REQUIREMENTS: Copy out each line of the material in which the word "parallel" appears.

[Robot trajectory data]

####

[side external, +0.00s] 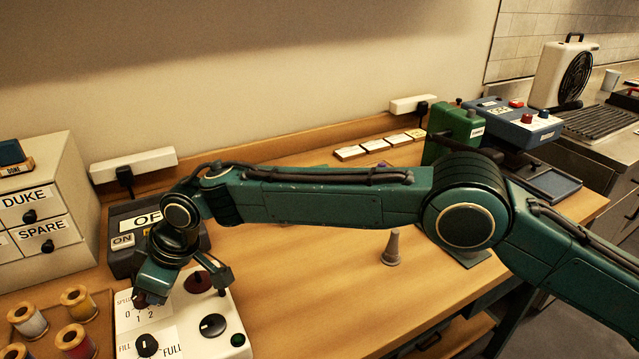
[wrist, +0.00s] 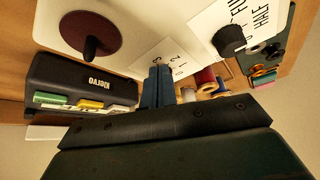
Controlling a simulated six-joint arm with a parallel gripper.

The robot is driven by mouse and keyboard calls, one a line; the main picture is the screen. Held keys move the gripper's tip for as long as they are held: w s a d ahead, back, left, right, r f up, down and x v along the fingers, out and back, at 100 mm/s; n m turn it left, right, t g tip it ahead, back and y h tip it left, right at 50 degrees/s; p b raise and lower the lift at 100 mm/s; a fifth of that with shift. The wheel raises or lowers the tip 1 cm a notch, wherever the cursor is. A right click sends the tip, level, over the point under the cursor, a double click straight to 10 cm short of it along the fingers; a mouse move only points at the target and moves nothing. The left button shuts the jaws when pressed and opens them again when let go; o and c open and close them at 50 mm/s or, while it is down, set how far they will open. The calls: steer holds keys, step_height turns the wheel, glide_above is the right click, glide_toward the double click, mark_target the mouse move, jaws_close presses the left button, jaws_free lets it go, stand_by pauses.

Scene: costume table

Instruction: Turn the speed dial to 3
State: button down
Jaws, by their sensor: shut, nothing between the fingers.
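The white control panel (side external: 180,325) stands at the front left in the side view. Its speed scale (side external: 141,312) shows 0, 1 and 2; part of the scale also shows upside down in the wrist view (wrist: 180,62). My gripper (side external: 143,294) is low over this scale, pointing down. In the wrist view its fingers (wrist: 158,82) are together and empty, in front of the scale. A small dark red part shows at the fingertips in the side view and may be the speed dial. The dial's pointer is hidden, and I cannot tell whether the fingers touch it.
A dark red disc with a peg (wrist: 92,36), a black knob (side external: 213,325) and a fill knob (side external: 147,345) share the panel. Thread spools (side external: 77,302) stand at left. A dark box (side external: 125,262) is behind.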

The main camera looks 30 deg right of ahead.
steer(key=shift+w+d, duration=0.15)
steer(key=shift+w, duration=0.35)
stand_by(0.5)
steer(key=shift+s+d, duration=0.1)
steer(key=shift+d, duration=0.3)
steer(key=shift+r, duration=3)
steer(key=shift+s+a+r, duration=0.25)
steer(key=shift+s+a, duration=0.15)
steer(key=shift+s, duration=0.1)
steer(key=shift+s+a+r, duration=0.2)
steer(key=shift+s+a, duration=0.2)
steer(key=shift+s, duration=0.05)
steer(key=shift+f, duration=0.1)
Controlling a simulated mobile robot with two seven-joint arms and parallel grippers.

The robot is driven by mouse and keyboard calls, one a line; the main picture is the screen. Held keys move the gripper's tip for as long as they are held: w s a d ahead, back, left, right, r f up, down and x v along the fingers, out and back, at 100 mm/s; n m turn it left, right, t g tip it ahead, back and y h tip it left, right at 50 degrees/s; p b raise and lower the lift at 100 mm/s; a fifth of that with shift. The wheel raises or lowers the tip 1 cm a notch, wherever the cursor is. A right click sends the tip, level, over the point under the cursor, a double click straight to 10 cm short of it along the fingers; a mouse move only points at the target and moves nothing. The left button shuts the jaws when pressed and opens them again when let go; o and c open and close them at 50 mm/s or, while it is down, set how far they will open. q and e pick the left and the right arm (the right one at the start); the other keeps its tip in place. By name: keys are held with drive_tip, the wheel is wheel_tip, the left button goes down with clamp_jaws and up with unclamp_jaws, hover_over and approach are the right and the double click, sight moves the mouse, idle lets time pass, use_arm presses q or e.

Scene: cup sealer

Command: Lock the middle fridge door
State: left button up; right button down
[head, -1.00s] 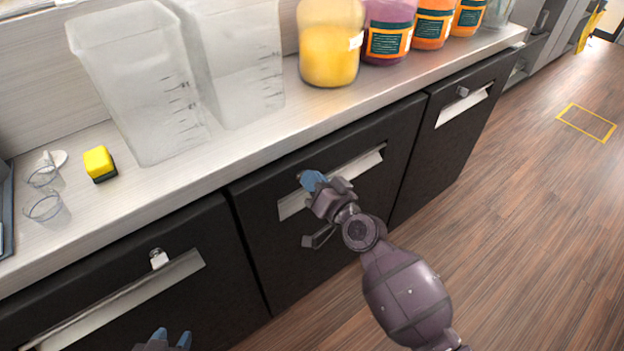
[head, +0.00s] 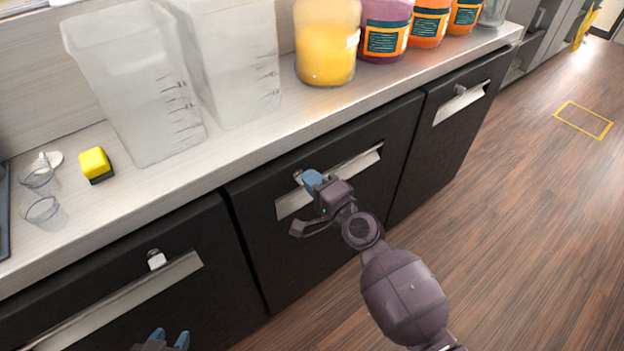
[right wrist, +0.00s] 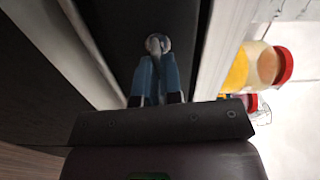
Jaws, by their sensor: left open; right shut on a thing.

####

EXERCISE RESPONSE:
Controlling a simulated six-joint arm with a parallel gripper.
Controlling a simulated mobile robot with two seven-joint arms and parallel grippers.

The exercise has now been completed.